Will you give the material below again, every line exactly as it is?

> **DATA EXTRACT**:
'''

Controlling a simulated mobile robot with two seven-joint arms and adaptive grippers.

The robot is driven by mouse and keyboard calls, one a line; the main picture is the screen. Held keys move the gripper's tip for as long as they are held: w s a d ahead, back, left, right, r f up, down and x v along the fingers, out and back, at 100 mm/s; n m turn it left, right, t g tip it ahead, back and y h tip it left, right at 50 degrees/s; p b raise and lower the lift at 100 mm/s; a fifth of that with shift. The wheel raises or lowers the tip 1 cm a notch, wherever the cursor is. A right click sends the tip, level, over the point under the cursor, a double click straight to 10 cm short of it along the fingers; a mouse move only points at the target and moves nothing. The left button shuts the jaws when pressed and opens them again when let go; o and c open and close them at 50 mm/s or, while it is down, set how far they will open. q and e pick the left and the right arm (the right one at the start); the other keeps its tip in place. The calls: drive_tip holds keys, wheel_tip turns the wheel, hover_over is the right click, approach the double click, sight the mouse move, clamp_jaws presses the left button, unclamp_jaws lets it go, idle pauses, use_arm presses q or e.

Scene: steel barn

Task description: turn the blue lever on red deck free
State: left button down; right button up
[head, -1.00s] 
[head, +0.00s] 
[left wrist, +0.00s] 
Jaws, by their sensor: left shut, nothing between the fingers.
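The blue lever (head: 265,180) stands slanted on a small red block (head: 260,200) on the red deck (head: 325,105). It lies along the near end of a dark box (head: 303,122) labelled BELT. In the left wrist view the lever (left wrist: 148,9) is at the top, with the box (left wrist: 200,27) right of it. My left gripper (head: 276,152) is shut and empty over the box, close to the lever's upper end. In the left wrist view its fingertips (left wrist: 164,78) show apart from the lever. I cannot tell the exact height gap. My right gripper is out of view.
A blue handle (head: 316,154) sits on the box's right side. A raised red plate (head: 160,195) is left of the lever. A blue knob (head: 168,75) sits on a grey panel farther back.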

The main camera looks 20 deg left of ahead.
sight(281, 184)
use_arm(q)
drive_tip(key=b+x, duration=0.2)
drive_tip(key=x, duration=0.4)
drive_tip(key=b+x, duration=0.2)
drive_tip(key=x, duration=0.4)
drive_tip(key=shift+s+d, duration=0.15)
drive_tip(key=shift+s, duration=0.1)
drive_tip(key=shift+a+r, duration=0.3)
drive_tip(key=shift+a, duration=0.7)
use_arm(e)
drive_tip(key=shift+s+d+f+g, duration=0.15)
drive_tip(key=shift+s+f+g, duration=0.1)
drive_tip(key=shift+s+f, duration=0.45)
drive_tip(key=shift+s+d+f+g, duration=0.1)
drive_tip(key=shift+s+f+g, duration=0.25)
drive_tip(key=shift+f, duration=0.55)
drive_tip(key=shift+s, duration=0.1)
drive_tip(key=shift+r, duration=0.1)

'''

> **ANSWER IN FULL**:
Controlling a simulated mobile robot with two seven-joint arms and adaptive grippers.

The robot is driven by mouse and keyboard calls, one a line; the main picture is the screen. Held keys move the gripper's tip for as long as they are held: w s a d ahead, back, left, right, r f up, down and x v along the fingers, out and back, at 100 mm/s; n m turn it left, right, t g tip it ahead, back and y h tip it left, right at 50 degrees/s; p b raise and lower the lift at 100 mm/s; a fifth of that with shift. The wheel raises or lowers the tip 1 cm a notch, wherever the cursor is. A right click sends the tip, level, over the point under the cursor, a double click straight to 10 cm short of it along the fingers; a mouse move only points at the target and moves nothing. The left button shuts the jaws when pressed and opens them again when let go; o and c open and close them at 50 mm/s or, while it is down, set how far they will open. q and e pick the left and the right arm (the right one at the start); the other keeps its tip in place. The calls: drive_tip holds keys, wheel_tip turns the wheel, hover_over is the right click, approach the double click, sight the mouse move, clamp_jaws presses the left button, unclamp_jaws lets it go, idle pauses, use_arm presses q or e.

Scene: steel barn

Task description: turn the blue lever on red deck free
State: left button down; right button up
[head, -1.00s] 
[head, +0.00s] 
[left wrist, +0.00s] 
Jaws, by their sensor: left shut, nothing between the fingers.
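The blue lever (head: 265,180) stands slanted on a small red block (head: 260,200) on the red deck (head: 325,105). It lies along the near end of a dark box (head: 303,122) labelled BELT. In the left wrist view the lever (left wrist: 148,9) is at the top, with the box (left wrist: 200,27) right of it. My left gripper (head: 276,152) is shut and empty over the box, close to the lever's upper end. In the left wrist view its fingertips (left wrist: 164,78) show apart from the lever. I cannot tell the exact height gap. My right gripper is out of view.
A blue handle (head: 316,154) sits on the box's right side. A raised red plate (head: 160,195) is left of the lever. A blue knob (head: 168,75) sits on a grey panel farther back.

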The main camera looks 20 deg left of ahead.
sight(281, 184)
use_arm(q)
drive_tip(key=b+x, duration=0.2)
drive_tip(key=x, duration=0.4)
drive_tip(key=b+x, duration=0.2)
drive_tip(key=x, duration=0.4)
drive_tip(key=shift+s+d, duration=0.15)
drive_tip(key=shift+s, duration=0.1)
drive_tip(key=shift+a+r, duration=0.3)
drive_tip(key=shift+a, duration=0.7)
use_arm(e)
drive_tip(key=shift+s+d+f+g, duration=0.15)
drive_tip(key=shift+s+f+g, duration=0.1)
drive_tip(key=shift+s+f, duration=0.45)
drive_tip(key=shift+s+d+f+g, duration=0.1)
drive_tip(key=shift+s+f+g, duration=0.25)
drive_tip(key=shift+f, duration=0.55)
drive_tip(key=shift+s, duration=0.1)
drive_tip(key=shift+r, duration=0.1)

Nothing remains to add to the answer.